Our Curriculum
Whole School Curriculum Overview
Our curriculum aims to develop children so they can
At The Ridge, staff, governors and parents work together to ensure children receive a rich, inspiring and engaging education in a safe and nurturing environment. By providing each child with opportunities to flourish, we develop an aspiration to expect high standards of achievement in all areas of life and start them on their personal journey of lifelong learning.
We believe that children grow and flourish as learners when given: a broad balanced curriculum, skilled quality first teaching, purposeful practice/application, opportunities to develop personal drive.

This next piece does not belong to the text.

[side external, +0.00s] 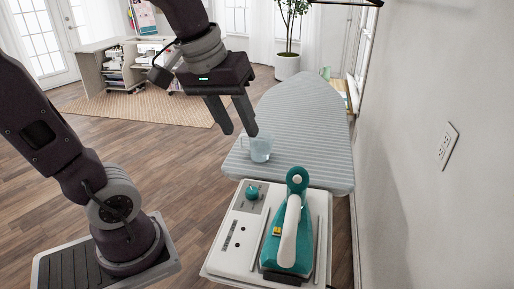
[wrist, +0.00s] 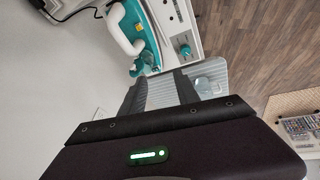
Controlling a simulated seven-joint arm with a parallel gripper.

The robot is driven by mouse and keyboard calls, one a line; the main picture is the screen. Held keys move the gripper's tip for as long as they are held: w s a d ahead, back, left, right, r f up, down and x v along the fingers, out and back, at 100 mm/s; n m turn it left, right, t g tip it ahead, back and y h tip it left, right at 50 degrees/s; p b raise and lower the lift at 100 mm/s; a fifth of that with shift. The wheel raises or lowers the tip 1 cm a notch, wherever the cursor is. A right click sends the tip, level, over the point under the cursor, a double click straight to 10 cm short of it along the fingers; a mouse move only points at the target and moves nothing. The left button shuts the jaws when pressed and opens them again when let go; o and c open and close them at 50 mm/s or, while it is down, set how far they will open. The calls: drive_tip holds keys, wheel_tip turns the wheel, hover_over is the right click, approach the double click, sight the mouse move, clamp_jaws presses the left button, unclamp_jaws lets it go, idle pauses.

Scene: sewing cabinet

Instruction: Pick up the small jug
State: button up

Our curriculum includes the requirements of the National curriculum as well as the range of extracurricular activities. It includes the implicit values curriculum; i.e. what the children learn from the way they are treated (and how they see adults in school being treated), from the modelling of behaviour and relationships they see within the school environment. By the time our pupils leave The Ridge they will embody and understand our key values.
We commit to working in partnership with the school community to help ensure that our pupils’ basic needs are addressed, that they are safe secure happy have good physical and mental health and high self-esteem; to have the highest possible level of learning readiness.
Strategies for meeting these needs are woven into the fabric of our curriculum so the children are best placed to engage fully with the learning opportunities it provides.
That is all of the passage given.